What needs to be done - Exactly the lines from the one containing "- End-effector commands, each" through the one containing "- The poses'" must be returned; include both ends and nothing else.

··· Given data

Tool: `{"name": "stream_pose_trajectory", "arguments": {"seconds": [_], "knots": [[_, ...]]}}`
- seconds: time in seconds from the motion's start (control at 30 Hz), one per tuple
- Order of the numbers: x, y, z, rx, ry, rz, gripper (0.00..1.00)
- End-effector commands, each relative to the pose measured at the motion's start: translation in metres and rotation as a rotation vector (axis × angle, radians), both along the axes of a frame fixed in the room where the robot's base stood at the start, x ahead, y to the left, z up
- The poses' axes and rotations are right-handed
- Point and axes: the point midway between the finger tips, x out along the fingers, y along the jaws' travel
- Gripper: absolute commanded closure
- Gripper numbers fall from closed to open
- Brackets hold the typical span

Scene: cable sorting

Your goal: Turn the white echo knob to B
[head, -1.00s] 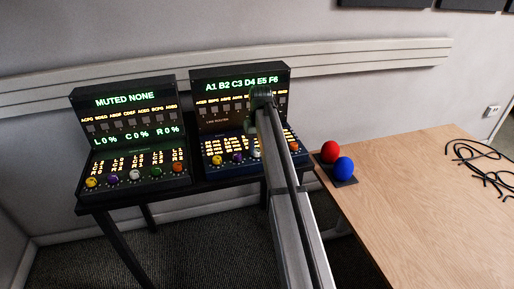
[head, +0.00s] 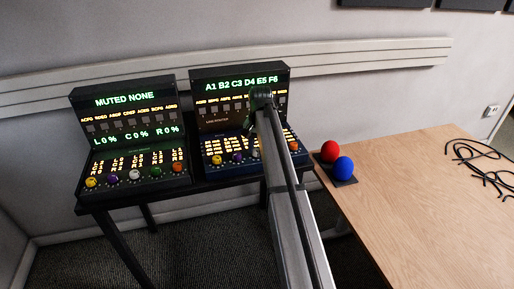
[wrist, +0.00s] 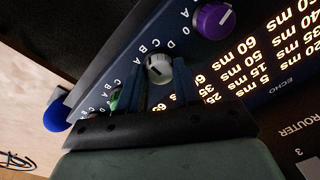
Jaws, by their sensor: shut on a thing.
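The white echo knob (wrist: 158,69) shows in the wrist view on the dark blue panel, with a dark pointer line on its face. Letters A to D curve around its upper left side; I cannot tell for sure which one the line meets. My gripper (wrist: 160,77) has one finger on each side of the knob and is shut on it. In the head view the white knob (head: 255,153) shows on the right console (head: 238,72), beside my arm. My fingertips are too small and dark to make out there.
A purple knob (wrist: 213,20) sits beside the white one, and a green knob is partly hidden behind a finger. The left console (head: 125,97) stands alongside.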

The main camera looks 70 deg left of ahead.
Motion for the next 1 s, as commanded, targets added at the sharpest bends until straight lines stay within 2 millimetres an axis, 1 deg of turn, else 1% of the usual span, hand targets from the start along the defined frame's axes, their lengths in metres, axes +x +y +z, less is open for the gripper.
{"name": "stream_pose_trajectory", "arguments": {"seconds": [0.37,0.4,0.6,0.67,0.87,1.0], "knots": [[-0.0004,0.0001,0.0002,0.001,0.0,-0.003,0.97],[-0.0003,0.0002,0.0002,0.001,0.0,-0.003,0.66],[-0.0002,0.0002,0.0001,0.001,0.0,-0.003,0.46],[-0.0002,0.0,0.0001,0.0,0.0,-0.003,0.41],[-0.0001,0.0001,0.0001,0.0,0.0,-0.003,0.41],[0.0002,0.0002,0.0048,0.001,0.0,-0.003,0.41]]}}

······
··· Given data

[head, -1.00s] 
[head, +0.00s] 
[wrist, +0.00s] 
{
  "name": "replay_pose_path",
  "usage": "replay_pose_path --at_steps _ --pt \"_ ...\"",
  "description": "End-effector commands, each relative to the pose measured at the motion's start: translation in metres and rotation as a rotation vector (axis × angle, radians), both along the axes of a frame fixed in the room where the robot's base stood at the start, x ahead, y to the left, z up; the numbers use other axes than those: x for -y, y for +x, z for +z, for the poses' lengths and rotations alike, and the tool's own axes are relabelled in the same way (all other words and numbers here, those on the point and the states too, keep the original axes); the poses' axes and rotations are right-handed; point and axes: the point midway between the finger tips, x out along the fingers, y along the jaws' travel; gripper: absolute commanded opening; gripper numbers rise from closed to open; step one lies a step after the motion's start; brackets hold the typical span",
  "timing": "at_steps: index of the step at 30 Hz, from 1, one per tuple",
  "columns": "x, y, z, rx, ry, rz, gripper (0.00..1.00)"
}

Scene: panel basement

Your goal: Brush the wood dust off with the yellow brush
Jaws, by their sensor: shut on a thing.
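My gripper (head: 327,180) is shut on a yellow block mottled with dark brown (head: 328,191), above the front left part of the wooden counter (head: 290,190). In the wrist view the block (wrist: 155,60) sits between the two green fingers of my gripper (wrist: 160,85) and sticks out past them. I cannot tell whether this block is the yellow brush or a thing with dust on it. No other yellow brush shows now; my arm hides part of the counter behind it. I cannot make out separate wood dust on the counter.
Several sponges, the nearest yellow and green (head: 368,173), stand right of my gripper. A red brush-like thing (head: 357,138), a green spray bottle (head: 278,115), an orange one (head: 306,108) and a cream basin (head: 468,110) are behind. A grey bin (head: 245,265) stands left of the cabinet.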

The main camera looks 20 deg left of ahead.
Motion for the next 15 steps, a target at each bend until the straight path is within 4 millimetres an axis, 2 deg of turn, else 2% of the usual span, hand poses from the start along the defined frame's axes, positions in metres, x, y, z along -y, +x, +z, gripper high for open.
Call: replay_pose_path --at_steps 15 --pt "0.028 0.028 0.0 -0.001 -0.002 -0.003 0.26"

······
··· Given data

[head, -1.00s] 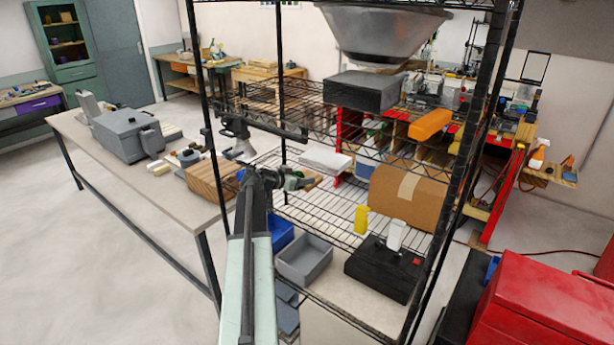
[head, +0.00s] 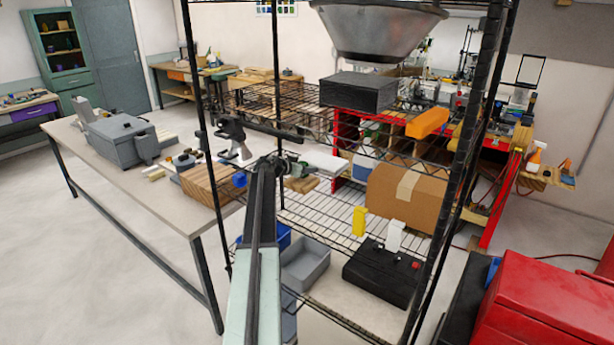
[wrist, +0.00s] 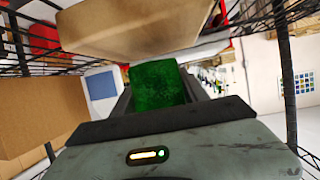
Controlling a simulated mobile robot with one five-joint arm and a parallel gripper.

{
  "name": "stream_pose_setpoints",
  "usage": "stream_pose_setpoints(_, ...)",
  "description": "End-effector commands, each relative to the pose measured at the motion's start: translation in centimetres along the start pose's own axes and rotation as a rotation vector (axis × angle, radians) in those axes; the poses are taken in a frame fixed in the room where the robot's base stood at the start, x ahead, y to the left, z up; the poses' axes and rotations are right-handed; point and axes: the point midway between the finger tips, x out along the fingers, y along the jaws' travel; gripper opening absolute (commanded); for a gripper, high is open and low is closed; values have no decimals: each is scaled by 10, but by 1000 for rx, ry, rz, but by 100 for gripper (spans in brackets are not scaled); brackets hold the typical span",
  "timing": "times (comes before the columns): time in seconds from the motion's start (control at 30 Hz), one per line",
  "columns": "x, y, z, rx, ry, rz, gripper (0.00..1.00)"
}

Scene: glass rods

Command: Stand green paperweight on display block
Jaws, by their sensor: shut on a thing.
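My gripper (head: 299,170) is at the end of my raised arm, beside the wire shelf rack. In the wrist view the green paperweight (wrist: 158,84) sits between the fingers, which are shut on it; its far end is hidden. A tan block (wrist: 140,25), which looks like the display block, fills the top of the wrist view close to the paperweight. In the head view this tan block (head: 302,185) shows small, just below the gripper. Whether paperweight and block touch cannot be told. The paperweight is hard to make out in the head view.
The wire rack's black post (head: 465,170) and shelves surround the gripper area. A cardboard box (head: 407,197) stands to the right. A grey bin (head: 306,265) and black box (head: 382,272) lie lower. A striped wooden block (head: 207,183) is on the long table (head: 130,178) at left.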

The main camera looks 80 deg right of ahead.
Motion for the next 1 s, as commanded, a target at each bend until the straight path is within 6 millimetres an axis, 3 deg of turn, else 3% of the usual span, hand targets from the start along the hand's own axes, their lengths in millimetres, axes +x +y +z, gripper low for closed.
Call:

······

Expected answer -
- End-effector commands, each relative to the pose measured at the motion's start: translation in metres and rotation as a rotation vector (axis × angle, radians), both along the axes of a frame fixed in the room where the robot's base stood at the start, x ahead, y to the left, z up
- The poses' axes and rotations are right-handed

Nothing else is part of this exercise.